Your task is to repeat only the lines from the one with "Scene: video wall" through the one with "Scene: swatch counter", exactly as they stand, both ends included.

** BEGIN Excerpted data **

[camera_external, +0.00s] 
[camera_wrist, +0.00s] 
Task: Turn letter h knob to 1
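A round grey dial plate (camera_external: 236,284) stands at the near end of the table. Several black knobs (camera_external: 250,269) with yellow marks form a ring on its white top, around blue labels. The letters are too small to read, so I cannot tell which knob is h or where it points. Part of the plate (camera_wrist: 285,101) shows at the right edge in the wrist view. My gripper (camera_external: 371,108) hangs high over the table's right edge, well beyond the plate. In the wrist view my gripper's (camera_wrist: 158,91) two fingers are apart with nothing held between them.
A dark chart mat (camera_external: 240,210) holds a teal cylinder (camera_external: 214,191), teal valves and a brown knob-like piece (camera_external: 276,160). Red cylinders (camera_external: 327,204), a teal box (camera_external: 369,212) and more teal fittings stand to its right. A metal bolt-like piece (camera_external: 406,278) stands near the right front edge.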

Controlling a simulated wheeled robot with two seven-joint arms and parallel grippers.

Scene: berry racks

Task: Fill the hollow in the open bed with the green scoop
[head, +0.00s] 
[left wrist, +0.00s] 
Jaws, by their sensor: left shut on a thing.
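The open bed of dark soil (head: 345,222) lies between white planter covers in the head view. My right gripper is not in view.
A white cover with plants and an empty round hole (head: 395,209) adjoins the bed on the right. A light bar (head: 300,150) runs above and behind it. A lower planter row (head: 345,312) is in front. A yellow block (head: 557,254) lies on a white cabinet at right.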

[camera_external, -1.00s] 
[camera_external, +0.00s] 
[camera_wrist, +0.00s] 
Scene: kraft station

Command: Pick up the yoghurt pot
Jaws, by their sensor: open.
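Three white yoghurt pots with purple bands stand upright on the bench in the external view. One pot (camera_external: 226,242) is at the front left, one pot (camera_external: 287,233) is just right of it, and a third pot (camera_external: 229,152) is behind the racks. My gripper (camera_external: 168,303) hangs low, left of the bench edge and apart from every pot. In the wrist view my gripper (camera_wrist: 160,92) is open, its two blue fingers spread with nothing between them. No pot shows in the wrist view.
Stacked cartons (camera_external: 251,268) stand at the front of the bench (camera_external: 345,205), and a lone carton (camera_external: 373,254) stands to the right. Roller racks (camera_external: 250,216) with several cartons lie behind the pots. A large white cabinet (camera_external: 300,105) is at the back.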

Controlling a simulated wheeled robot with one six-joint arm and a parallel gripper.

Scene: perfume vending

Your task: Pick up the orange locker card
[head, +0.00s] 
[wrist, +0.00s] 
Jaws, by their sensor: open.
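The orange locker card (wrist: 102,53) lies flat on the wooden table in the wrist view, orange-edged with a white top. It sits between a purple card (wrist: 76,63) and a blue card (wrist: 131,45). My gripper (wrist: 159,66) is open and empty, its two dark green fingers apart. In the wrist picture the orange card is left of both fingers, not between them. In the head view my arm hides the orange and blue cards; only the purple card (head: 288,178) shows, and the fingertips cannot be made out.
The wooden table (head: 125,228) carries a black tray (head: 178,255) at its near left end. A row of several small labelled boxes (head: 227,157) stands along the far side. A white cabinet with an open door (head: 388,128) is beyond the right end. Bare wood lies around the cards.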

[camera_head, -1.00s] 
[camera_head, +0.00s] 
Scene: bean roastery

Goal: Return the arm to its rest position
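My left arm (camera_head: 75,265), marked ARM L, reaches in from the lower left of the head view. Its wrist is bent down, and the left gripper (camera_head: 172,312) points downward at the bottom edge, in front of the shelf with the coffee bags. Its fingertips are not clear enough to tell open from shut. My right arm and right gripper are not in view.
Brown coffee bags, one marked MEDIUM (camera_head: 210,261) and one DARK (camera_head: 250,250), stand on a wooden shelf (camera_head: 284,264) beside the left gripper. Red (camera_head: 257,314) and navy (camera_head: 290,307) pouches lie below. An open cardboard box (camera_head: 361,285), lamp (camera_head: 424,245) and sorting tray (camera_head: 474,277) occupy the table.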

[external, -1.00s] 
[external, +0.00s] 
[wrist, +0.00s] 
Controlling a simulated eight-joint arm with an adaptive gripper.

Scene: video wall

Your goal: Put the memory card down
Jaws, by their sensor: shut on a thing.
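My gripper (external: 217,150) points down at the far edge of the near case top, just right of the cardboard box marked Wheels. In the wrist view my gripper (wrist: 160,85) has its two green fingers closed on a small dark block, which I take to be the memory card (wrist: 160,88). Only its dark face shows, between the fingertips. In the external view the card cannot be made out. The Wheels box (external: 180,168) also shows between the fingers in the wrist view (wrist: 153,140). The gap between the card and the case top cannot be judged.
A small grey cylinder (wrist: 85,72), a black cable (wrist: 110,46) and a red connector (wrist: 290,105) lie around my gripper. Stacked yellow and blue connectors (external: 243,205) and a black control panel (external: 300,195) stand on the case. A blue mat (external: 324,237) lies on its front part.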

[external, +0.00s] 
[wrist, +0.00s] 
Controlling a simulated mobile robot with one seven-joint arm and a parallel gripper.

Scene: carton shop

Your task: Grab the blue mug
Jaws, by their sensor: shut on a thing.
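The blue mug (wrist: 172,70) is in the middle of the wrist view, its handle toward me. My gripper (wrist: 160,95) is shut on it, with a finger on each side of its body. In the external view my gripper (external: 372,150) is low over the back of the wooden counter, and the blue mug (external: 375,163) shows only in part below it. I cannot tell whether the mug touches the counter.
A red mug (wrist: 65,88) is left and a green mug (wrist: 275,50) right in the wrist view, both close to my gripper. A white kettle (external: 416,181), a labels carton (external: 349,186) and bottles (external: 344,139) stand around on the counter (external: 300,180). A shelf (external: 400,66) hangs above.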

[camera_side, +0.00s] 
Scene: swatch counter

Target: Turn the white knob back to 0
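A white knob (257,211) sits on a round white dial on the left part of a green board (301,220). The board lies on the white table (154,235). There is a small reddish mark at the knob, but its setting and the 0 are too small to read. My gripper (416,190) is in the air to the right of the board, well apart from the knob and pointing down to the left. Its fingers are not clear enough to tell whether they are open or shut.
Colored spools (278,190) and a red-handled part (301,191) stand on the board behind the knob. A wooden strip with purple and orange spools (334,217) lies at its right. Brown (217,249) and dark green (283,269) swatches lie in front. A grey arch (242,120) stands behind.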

** END Excerpted data **

• _Exercise response_:
Scene: video wall

Your goal: Put the memory card down
Jaws, by their sensor: shut on a thing.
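My gripper (external: 217,150) points down at the far edge of the near case top, just right of the cardboard box marked Wheels. In the wrist view my gripper (wrist: 160,85) has its two green fingers closed on a small dark block, which I take to be the memory card (wrist: 160,88). Only its dark face shows, between the fingertips. In the external view the card cannot be made out. The Wheels box (external: 180,168) also shows between the fingers in the wrist view (wrist: 153,140). The gap between the card and the case top cannot be judged.
A small grey cylinder (wrist: 85,72), a black cable (wrist: 110,46) and a red connector (wrist: 290,105) lie around my gripper. Stacked yellow and blue connectors (external: 243,205) and a black control panel (external: 300,195) stand on the case. A blue mat (external: 324,237) lies on its front part.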

[external, +0.00s] 
[wrist, +0.00s] 
Controlling a simulated mobile robot with one seven-joint arm and a parallel gripper.

Scene: carton shop

Your task: Grab the blue mug
Jaws, by their sensor: shut on a thing.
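The blue mug (wrist: 172,70) is in the middle of the wrist view, its handle toward me. My gripper (wrist: 160,95) is shut on it, with a finger on each side of its body. In the external view my gripper (external: 372,150) is low over the back of the wooden counter, and the blue mug (external: 375,163) shows only in part below it. I cannot tell whether the mug touches the counter.
A red mug (wrist: 65,88) is left and a green mug (wrist: 275,50) right in the wrist view, both close to my gripper. A white kettle (external: 416,181), a labels carton (external: 349,186) and bottles (external: 344,139) stand around on the counter (external: 300,180). A shelf (external: 400,66) hangs above.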

[camera_side, +0.00s] 
Scene: swatch counter

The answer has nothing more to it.